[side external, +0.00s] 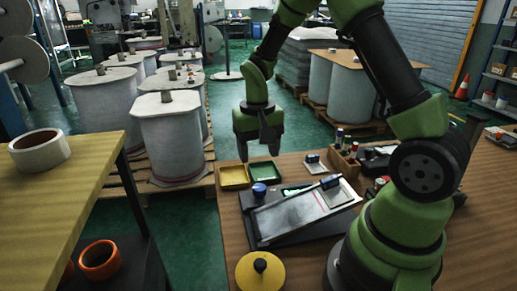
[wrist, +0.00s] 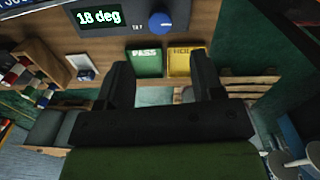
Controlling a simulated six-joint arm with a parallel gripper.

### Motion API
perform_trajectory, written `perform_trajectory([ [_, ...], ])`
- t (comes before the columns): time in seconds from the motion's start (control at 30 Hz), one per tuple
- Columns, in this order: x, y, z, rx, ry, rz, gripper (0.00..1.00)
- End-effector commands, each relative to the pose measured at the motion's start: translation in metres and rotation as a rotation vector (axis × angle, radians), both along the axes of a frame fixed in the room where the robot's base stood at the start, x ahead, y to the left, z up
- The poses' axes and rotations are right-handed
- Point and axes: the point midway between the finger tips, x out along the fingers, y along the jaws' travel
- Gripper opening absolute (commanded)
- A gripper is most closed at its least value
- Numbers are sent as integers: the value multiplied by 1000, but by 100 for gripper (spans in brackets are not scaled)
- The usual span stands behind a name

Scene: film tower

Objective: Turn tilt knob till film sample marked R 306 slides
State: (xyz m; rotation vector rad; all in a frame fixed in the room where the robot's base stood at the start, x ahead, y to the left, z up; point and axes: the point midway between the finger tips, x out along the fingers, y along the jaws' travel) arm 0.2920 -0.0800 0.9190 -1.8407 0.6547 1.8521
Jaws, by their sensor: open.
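The tilt rig's blue knob (side external: 259,190) stands at the rig's back left corner; it also shows in the wrist view (wrist: 162,23), beside a display (wrist: 98,17) reading 18 deg. The tilted plate (side external: 290,217) carries a pale sheet. A small pale piece with a dark block (side external: 331,182) sits at its upper right end. I cannot read any R 306 mark. My gripper (side external: 259,152) is open and empty, pointing down, above and behind the knob, apart from it. In the wrist view its fingers (wrist: 160,65) are spread, with the trays between them.
A green PASS tray (wrist: 145,63) and a yellow HOLD tray (wrist: 186,62) lie at the table's back edge, beneath my gripper. A yellow disc with a black knob (side external: 260,272) sits at the front. A wooden box of small bottles (side external: 344,162) stands behind the rig.

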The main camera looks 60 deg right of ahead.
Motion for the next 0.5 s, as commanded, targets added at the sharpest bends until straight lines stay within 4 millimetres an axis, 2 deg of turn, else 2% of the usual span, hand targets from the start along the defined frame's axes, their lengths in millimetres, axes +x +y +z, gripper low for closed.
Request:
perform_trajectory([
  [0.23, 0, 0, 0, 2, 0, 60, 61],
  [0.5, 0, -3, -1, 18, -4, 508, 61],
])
▬▬▬▬▬▬▬▬▬▬
● **Task details**
Return the listing above unchanged, apart from dropping its pictures.

● **Task result**
[side external, +0.00s] 
[wrist, +0.00s] 
Controlling a simulated six-joint arm with a parallel gripper.

### Motion API
perform_trajectory, written `perform_trajectory([ [_, ...], ])`
- t (comes before the columns): time in seconds from the motion's start (control at 30 Hz), one per tuple
- Columns, in this order: x, y, z, rx, ry, rz, gripper (0.00..1.00)
- End-effector commands, each relative to the pose measured at the motion's start: translation in metres and rotation as a rotation vector (axis × angle, radians), both along the axes of a frame fixed in the room where the robot's base stood at the start, x ahead, y to the left, z up
- The poses' axes and rotations are right-handed
- Point and axes: the point midway between the finger tips, x out along the fingers, y along the jaws' travel
- Gripper opening absolute (commanded)
- A gripper is most closed at its least value
- Numbers are sent as integers: the value multiplied by 1000, but by 100 for gripper (spans in brackets are not scaled)
- The usual span stands behind a name

Scene: film tower

Objective: Turn tilt knob till film sample marked R 306 slides
State: (xyz m; rotation vector rad; all in a frame fixed in the room where the robot's base stood at the start, x ahead, y to the left, z up; point and axes: the point midway between the finger tips, x out along the fingers, y along the jaws' travel) arm 0.2920 -0.0800 0.9190 -1.8407 0.6547 1.8521
Jaws, by their sensor: open.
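The tilt rig's blue knob (side external: 259,190) stands at the rig's back left corner; it also shows in the wrist view (wrist: 162,23), beside a display (wrist: 98,17) reading 18 deg. The tilted plate (side external: 290,217) carries a pale sheet. A small pale piece with a dark block (side external: 331,182) sits at its upper right end. I cannot read any R 306 mark. My gripper (side external: 259,152) is open and empty, pointing down, above and behind the knob, apart from it. In the wrist view its fingers (wrist: 160,65) are spread, with the trays between them.
A green PASS tray (wrist: 145,63) and a yellow HOLD tray (wrist: 186,62) lie at the table's back edge, beneath my gripper. A yellow disc with a black knob (side external: 260,272) sits at the front. A wooden box of small bottles (side external: 344,162) stands behind the rig.

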The main camera looks 60 deg right of ahead.
Motion for the next 0.5 s, as commanded, targets added at the sharpest bends until straight lines stay within 4 millimetres an axis, 2 deg of turn, else 2% of the usual span, hand targets from the start along the defined frame's axes, their lengths in millimetres, axes +x +y +z, gripper low for closed.
Request:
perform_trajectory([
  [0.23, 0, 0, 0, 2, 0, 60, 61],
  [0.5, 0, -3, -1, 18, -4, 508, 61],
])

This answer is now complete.